And while I know that I do not know all there is to know about Jesus, there are things that I believe.  And you know maybe someday I’ll be proven wrong, and if that’s the case, that doesn’t seem so bad either.  But I believe that not only does Jesus love you, he likes you too.  And if you want to join Judy and me tonight at our church and drink a little sauvignon blanc or IPA and sing about God, we’d love to see you there.  Like so much in life, it’s an open invitation.

Ray, I Hope You Know

  On Sunday, after church, I went to an orientation for people interested in joining the congregation. About 15 of us, we all sat around a table and wrote our names with sharpies for name tags we affixed to our shirts and blouses. 

The minister came in and introduced himself, shared a bit of his life story and asked us all to share our names, what we do, and briefly, our religious history. Not surprisingly, the group was filled with folks like me who had grown up in church and somewhere along the way, stopped going. 

When it was my turn, I shared that I had gone to Bible college, had been a youth minister, and that after I came out of the closet, that was the end of all of it. Also, for whatever reason, in the beginning of 2016, I decided I missed church. So, after more than 20 years, I started looking for a church home. 

After we went around the room, each sharing a bit of their own story, the minister told us about the church, its history, its positions, its outreach. Then he asked the room if anyone had any questions. The room sat quietly for a few seconds until finally, he said, “Surely the former youth minister has a question for me.” Everyone chuckled, I chuckled. “Actually, I do.” Another chuckle. I asked my question, so boring of a question that it doesn’t warrant repeating. 

A few others asked questions, and not much later, he dismissed us. As I left, my friend Richard and I went to shake the minister’s hand and say thanks. 

The minister said, “Ray, I hope you know that you are welcome here. We have many LGBT members.” I laughed because, as I shared in my last blog, at this church,  someone, everyone, is always reminding us, as often as possible, just how welcome every person is. 

I was a little high all that afternoon. And it wasn’t just the welcoming the gays part. But there was something thrilling about being called out for my time in the ministry. The former youth minister. And that somehow, if God had used me before, maybe God could use me again. 

As I was reading a book today, another memoir of a Midwestern gay who moved to New York to make his way, I had a flash of that exchange that took place on Sunday. “Ray, I hope you know that you are welcome here.” My eyes got blurry and I had to put my book down and I started to weep. It had not been emotional in the moment, but now, with some reflection, I thought, I have waited 25 years to hear those words from a church.  I’d actually waited my entire life. From the time I was the little guy in a tan leisure suit and a wooden cross necklace, until the day I left, at 23, I was always trying to turn myself into the straight version of Ray. And here someone, an entire congregation, was offering the possibility, that Gay Ray, could be what God wanted me to be all along. And the idea was shocking, but also, a comfort. I bawled. 

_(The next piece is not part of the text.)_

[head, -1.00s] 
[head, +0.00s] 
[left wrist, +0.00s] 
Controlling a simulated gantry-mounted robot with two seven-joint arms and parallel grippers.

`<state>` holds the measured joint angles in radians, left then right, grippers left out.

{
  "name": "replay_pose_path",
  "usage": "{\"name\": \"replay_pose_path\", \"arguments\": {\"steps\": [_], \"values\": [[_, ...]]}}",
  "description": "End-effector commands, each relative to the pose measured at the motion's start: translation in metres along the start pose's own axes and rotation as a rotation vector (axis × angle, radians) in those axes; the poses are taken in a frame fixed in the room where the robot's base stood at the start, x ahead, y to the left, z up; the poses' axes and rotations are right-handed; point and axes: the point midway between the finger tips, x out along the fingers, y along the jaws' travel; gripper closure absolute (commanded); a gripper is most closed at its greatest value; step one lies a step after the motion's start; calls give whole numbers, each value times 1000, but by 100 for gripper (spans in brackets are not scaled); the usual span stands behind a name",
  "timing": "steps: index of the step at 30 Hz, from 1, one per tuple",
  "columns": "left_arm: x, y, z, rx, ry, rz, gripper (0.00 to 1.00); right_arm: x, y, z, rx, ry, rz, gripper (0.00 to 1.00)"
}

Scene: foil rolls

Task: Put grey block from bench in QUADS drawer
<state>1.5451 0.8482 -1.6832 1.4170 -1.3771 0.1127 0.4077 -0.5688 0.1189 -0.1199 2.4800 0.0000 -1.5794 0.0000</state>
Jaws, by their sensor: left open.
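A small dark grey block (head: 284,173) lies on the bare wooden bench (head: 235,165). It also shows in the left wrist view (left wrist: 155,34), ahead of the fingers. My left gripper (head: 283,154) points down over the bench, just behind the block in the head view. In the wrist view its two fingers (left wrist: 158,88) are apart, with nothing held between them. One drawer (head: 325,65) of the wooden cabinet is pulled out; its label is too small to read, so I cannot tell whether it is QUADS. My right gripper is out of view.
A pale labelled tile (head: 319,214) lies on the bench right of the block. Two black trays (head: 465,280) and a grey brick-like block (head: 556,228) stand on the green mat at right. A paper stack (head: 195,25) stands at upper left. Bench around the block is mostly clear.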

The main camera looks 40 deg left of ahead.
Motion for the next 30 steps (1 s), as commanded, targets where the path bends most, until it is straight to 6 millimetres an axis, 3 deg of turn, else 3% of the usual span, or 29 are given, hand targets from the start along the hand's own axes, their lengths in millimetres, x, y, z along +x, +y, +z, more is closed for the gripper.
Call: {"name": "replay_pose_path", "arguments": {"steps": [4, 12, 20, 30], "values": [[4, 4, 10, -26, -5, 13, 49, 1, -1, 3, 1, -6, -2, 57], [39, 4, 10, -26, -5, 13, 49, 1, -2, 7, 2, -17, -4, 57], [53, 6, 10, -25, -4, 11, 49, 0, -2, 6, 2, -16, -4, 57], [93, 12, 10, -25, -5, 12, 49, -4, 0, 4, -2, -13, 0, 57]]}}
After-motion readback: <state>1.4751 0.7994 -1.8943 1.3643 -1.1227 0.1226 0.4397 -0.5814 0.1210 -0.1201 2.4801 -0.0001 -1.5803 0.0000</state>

And you know, I must be honest. There is a conflict, because within this joy, this discovery that there is a place for me, after so many years, I can’t help but resent the churches that turned me away in the first place.  And then I wonder, DID they turn me away? Or did I just go away because I was afraid I would hear those words, “You are not welcome here.” I knew the 411. I’d been paying attention every Sunday. Church is no place for the gays. Being gay is something you repress or pray to heal. And if you aren’t healed of it, your faith wasn’t very good to begin with. And your parents are taught in church that if you are gay, it’s because they did something wrong. And your parents, as hard as they try, it breaks their heart that you’re gay. And you go through life, knowing that, even though they love you, you broke their hearts. And their churches don’t offer them comfort and say to them, “You did nothing wrong. You are amazing parents.”

It’s a lot. It’s enough to burden a person’s soul.

I know it must seem like I say the same thing over and over again. I do and I know that I do, but I cut myself some slack because I don’t think I am the only person who has struggled to feel welcome, to feel home. And I know that I have conservative friends in conservative churches that have young LGBT kids in their congregation and it would mean so much to me, if that is you, you could reach out to those kids and tell them how much you are rooting for them. That your church is their home. That they are welcome.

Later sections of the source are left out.